WHAT YOU ARE ASKED TO DO: Read the lines below. Copy out any that hold the string "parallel".

EXERCISE INPUT:
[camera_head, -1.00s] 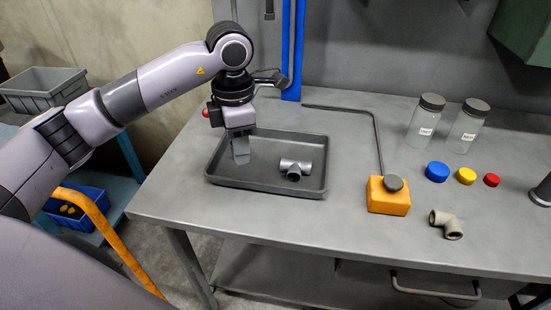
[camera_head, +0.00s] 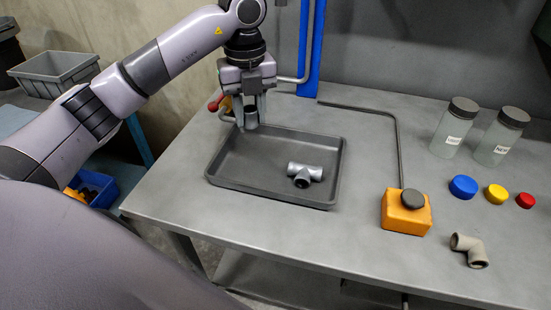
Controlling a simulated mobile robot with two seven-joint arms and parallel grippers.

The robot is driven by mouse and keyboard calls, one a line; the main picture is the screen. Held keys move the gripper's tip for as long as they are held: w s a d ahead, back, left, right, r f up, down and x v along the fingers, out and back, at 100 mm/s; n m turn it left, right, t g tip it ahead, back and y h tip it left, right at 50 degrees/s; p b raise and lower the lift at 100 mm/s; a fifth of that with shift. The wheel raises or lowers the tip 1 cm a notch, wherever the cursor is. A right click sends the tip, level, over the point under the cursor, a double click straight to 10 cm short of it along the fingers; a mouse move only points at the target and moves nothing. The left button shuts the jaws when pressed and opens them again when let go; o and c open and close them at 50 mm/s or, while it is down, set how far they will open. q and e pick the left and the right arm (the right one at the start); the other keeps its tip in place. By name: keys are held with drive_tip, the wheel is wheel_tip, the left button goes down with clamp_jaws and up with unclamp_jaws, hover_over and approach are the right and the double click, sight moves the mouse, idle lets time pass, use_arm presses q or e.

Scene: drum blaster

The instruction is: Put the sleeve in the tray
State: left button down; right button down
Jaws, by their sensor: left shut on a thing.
* * *
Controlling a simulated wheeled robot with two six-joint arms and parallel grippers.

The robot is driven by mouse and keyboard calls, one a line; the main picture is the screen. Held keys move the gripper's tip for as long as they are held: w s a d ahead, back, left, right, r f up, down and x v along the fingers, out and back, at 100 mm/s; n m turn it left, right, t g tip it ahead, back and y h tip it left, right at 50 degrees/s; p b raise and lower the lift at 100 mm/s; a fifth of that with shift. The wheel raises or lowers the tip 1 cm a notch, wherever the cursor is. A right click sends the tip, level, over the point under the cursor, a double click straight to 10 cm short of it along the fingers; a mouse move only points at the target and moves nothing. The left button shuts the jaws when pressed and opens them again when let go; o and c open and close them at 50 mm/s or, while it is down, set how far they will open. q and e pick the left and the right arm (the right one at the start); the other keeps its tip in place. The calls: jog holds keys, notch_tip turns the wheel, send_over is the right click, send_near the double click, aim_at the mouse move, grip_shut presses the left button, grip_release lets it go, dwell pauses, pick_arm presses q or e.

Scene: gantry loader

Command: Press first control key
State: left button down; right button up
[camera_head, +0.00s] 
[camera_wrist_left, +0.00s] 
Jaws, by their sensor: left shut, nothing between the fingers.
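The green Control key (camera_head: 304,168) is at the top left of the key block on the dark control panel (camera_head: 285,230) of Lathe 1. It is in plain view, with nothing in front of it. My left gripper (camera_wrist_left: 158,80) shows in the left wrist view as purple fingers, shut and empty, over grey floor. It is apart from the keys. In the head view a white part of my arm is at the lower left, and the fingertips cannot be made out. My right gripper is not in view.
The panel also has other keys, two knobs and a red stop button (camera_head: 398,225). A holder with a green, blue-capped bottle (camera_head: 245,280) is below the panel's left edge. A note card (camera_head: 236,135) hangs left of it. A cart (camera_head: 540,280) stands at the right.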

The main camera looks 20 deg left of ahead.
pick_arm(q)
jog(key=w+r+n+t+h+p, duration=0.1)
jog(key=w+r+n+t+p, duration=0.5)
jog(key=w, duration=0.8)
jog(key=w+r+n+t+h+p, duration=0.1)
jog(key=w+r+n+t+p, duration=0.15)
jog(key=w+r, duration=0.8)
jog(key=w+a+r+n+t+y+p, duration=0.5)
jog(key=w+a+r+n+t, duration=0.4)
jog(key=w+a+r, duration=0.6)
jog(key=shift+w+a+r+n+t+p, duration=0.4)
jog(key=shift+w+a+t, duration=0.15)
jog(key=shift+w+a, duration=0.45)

TASK SOLUTION:
Controlling a simulated mobile robot with two seven-joint arms and parallel grippers.
Controlling a simulated wheeled robot with two six-joint arms and parallel grippers.

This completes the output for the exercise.